Part II: Prototype Programs

Files

We provide a simplified version of BitSense data plane P4 programs, which includes the following directories.

  • countmin/ contains the prototype programs of BitSense with Count-Min sketches (CM).
  • sketchlearn/ contains the prototype programs of BitSense with SketchLearn (SL).

Similar to the simulation code and experimental setup above, please contact the author for full implementation. Please do not forget to state the intended purpose in the email. Thank you for your understanding :)

Requirements

Make sure your Barefoot SDE version is at least 9.9.0.

Deployment

We provide a simplified version of data plane programs that can be compiled and loaded onto a single Tofino switch. Since BitSense is a switch-local optimization, it does not matter what topology is in use, and the simplest topology, i.e., two hosts connected by a switch, suffices as long as the hosts can emit and receive packets in multiple flows. The control plane program has the same decoding logic as the simulator, and we omit it.

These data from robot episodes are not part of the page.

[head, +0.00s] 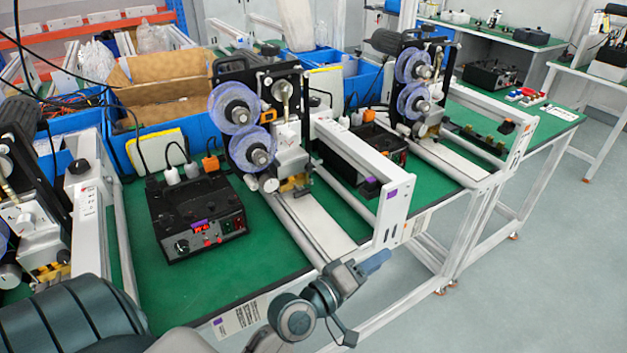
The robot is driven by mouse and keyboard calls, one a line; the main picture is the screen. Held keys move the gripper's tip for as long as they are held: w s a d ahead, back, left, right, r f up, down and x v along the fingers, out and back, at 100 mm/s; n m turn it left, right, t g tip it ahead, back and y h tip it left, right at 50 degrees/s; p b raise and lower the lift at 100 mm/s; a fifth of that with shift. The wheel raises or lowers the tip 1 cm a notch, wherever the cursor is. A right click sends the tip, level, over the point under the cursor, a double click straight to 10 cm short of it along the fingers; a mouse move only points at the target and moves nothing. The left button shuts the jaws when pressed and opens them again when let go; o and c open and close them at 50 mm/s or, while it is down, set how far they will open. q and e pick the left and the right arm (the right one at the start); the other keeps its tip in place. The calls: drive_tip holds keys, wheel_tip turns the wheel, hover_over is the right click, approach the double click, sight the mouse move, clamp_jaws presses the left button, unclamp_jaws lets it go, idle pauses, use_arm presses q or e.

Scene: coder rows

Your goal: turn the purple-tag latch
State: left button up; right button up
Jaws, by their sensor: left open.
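The purple-tag latch (371,187) is a small dark block with purple on it, on the near end of the middle coder's rail. Beside it, the white end plate (393,215) carries a purple tag (392,194). My left gripper (370,267) is open and empty, below and slightly left of the end plate, in front of the table edge. It appears apart from the latch. The latch's exact turn angle is too small to tell. My right gripper is not in view.
A black control box (198,218) with red digits and a purple label stands on the green table (265,285). The middle coder (240,120) has two purple reels. Open floor (540,270) lies at right.

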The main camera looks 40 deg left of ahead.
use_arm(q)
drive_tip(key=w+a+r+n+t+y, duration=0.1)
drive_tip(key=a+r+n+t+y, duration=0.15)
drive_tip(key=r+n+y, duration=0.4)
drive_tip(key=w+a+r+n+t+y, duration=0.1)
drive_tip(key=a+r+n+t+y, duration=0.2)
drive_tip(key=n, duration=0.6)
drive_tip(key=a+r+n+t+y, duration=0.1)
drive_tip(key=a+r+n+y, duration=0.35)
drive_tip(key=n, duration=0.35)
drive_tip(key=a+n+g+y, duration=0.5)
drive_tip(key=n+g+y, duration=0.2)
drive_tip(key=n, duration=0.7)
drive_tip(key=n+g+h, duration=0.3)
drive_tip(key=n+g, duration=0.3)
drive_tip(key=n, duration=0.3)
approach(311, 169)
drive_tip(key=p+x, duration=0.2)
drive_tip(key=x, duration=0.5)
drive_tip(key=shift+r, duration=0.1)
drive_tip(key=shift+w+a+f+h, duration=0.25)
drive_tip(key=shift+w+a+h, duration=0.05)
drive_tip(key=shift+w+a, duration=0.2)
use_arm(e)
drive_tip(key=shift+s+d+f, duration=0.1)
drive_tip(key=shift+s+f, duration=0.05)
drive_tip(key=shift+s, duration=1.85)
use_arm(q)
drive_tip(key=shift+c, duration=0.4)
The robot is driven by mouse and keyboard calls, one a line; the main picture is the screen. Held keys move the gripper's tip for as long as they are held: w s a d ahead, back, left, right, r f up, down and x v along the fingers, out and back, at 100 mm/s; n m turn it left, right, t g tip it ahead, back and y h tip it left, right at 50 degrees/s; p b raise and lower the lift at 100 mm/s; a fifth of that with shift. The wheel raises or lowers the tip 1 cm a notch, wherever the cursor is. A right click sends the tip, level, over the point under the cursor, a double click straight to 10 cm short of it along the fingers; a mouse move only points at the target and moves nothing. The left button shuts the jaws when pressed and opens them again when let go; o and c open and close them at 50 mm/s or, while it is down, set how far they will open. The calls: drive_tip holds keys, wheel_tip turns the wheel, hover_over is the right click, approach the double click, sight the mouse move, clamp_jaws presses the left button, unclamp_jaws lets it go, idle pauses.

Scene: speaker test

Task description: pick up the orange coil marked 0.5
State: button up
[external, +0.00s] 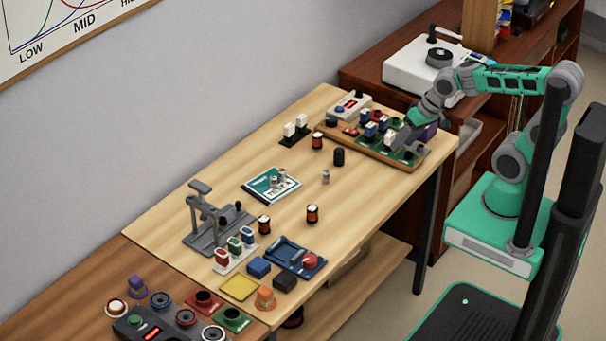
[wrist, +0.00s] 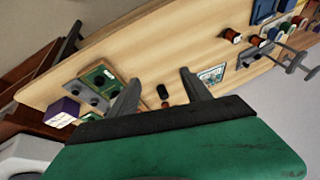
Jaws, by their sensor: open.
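In the external view, one coil (external: 317,141) is by the wooden tray, another (external: 313,214) is near the table's middle right, and a third (external: 264,224) is beside the grey stand. Their markings are too small to read, so I cannot tell which is marked 0.5. My gripper (external: 396,142) is over the right part of the tray, apart from these coils. In the wrist view my gripper (wrist: 160,76) is open with nothing between its fingers. One coil (wrist: 231,35) shows at upper right there.
The wooden tray (external: 330,131) holds several coloured parts and boards. A black cylinder (external: 339,157), a small grey cylinder (external: 325,177) and a teal-and-white card (external: 271,186) are mid-table. The grey stand (external: 205,238) and a blue tray (external: 318,268) are nearer. Bare tabletop lies along the right edge.

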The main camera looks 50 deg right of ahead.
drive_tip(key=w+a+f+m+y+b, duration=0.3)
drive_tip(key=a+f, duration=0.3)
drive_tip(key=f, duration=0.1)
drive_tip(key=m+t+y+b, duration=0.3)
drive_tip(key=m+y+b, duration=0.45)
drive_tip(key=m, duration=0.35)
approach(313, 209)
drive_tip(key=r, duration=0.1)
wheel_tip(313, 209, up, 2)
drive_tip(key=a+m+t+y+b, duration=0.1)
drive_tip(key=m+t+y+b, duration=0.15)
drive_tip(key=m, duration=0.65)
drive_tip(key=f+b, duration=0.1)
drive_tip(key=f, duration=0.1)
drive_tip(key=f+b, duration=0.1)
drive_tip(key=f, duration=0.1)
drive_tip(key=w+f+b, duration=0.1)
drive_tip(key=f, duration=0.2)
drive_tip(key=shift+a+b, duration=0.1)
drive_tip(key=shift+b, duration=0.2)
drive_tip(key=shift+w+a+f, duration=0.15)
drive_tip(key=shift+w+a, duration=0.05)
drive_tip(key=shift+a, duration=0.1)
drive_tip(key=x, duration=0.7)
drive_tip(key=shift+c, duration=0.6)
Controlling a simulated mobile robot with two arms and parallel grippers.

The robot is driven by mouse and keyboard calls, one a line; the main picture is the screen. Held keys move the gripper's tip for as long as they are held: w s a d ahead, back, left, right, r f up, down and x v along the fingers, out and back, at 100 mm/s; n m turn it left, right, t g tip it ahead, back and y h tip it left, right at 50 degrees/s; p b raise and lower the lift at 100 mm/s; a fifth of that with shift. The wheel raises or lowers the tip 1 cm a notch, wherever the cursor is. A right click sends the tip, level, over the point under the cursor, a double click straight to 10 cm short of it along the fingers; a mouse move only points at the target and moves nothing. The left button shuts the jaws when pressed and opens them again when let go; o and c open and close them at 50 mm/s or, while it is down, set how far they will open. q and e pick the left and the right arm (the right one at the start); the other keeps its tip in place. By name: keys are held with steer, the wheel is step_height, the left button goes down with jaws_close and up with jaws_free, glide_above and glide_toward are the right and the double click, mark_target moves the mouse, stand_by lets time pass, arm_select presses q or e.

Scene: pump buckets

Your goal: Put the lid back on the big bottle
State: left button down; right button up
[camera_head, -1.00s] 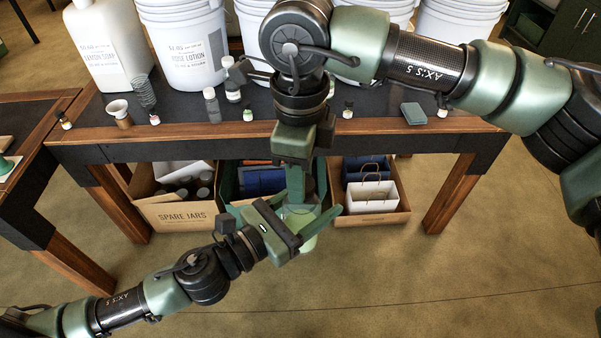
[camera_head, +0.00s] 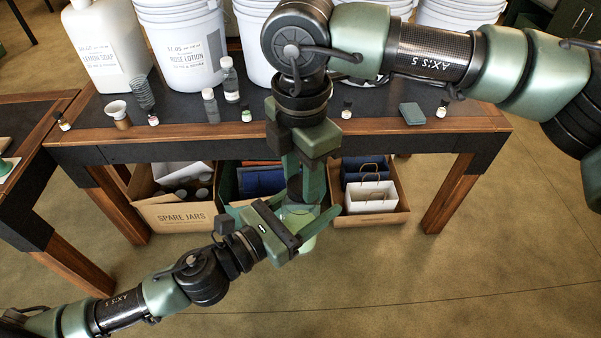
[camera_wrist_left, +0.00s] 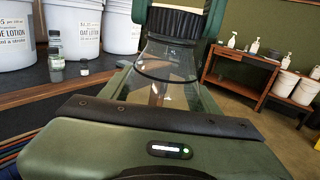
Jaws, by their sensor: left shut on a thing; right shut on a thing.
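The big bottle (camera_head: 304,241) is clear and stands upright, held in the air in front of the table. My left gripper (camera_head: 308,214) is shut around its body. The bottle also shows close up in the left wrist view (camera_wrist_left: 165,68). The black ribbed lid (camera_head: 294,188) is between the fingers of my right gripper (camera_head: 299,186), which points down from above and is shut on it. In the left wrist view the lid (camera_wrist_left: 175,23) sits at the bottle's top, seemingly touching; I cannot tell whether it is fully seated.
The dark table (camera_head: 380,112) behind carries white buckets (camera_head: 187,45), small bottles (camera_head: 229,80) and a green block (camera_head: 413,113). Under it are a box of spare jars (camera_head: 172,213) and a box with white bags (camera_head: 370,221). The floor in front is clear.

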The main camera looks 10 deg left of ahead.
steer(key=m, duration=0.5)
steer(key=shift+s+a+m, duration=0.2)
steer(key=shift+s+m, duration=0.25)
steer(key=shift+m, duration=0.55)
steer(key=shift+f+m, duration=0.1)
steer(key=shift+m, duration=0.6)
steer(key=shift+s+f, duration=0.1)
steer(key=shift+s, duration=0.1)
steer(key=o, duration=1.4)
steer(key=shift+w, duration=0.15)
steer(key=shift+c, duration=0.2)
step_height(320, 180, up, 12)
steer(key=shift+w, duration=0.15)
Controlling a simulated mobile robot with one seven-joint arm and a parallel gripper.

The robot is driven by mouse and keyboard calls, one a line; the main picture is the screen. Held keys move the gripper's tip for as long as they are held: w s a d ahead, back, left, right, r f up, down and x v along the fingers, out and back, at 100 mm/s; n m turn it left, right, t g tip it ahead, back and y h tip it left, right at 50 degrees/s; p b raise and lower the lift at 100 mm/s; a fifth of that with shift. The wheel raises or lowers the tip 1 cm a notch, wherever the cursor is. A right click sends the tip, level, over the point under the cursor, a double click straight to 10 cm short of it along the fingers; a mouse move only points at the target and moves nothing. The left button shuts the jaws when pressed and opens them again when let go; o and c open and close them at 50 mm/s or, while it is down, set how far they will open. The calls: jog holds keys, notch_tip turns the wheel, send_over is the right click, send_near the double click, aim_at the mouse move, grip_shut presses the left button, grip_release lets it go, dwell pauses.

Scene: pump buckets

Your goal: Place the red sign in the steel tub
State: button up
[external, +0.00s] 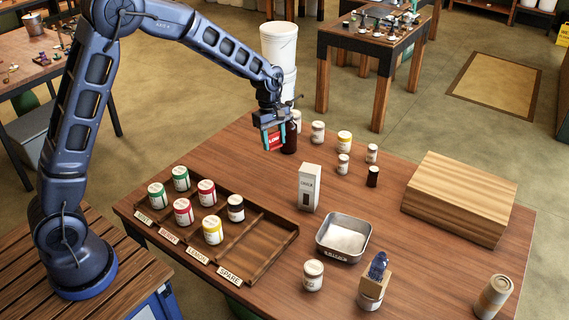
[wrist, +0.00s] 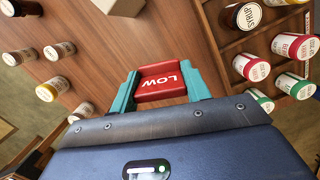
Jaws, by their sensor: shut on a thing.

For the two prototype sketches (CM and SL), the original sketch algorithms are in the file cm.p4 and sl.p4, respectively, while the BitSense version of the sketches are in the file bs_cm.p4 and bs_sl.p4, respectively. The function of these programs mainly include parsing the TCP/IP header, measuring traffic statistics with sketches, and running the basic forwarding function.

You can compile the aforementioned P4 files into target-specific code using the SDE tools. When the program is deployed, you need to configure the port and download FIB (Forwarding Information Base) entries according to your local topology. You may follow a Barefoot SDE guidebook on the detailed commands.